What does Dr Dupre’s great and splendid victory at the Port Louis by-election show? First, that the People of Mauritius want nothing to do with proportional representation (PR), and not all the articles and letters from Enid Lakeman and James Fitzgerald, professional propagandists for PR, will make them change their minds. Second, it shows that people’s continued trust and faith in the principles of Socialism, and their emphatic rejection of racism and hatred such as is regularly preached at Mallefille Street. Third, it shows clearly the falsity of the allegations made to Mr Lennox-Boyd that the Hindus are separatist and communally-minded.
The Governor’s duty is plain. He should report the result of the by-election to Mr Lennox-Boyd, saying that the result shows that Mauritius wants none of PR and that to impose it, therefore, would be contrary to the orderly development of Mauritius, and contrary to the spirit of what had been accepted by both Labour and Conservative parties as the basis of British colonial policy.

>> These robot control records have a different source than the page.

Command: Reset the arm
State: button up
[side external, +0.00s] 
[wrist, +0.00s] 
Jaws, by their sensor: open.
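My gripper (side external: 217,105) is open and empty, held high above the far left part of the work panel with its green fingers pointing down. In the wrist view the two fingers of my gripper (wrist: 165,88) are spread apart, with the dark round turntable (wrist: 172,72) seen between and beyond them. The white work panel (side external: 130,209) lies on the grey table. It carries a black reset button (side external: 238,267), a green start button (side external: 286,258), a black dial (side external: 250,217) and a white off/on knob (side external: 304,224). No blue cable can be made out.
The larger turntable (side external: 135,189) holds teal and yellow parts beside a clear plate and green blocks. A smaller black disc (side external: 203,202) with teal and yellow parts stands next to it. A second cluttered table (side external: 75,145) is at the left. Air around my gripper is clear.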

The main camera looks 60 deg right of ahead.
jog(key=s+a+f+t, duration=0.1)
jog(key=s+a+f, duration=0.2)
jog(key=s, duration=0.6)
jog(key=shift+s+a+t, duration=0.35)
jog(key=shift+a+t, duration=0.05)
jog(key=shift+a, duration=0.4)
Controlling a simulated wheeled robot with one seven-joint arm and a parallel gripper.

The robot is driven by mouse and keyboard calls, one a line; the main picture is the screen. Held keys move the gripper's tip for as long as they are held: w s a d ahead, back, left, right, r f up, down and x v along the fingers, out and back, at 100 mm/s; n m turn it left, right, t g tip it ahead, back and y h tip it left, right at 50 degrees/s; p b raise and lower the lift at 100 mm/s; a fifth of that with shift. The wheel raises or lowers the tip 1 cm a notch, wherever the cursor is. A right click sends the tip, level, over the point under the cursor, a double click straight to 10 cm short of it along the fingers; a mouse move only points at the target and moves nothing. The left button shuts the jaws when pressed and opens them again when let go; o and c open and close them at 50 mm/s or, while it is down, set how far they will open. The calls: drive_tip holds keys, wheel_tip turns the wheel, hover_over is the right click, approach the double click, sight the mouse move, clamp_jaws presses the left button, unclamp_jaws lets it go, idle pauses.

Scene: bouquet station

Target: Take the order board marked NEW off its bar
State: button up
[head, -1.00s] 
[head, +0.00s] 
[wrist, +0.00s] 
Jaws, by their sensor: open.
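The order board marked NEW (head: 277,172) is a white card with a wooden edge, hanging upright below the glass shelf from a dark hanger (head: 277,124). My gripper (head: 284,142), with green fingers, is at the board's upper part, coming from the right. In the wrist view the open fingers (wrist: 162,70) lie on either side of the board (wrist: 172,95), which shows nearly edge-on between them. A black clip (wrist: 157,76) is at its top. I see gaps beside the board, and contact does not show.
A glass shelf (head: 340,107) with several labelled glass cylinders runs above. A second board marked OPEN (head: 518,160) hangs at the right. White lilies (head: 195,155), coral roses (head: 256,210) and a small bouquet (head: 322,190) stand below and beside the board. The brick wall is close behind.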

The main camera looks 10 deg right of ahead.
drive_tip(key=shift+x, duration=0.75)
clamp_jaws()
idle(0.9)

Having done that, the Governor should emphasize that the Labour Party obviously enjoys the support of many communities, else how could it get so great a poll in Port Louis? Hindus, Coloureds, Chinese and even Muslims — all contributed to Labour’s total vote; if the Party can thus get support from different races, then the Government should acknowledge the folly of trying to weaken its representation in the Legislative Council.
He should therefore say that he can therefore no longer adhere to his previously expressed opinion that proportional representation should be introduced to get representation of all groups. If the Labour Party can get support of all races, then obviously the more Labour Members there are, the greater will be the representation of all races. On the other hand, the greater the representation of the Parti Mauricien, the greater the representation of one class only — the capitalists, generally speaking the white plus a few janissaries.
Having acknowledged his previous errors in his despatches, the Governor should continue on these lines: “When I came to Mauritius after only seven months’ stay I gave myself the task of getting to understand the political climate of Mauritius. In my despatches on the constitutional question, I referred to what I had discovered; I referred to Hindu separatism, to the Hindus tending to vote for Hindu candidates only regardless of the policy of the rival candidates, and to an increase of Hindu separatism and exclusiveness in the political field. The Port Louis by-election has shown me that I have failed in my task of trying to understand Mauritian politics. Particularly has the by-election shown me that my ideas about Hindu exclusiveness and separatism are ill-conceived and founded in prejudice by the opponents of Labour.”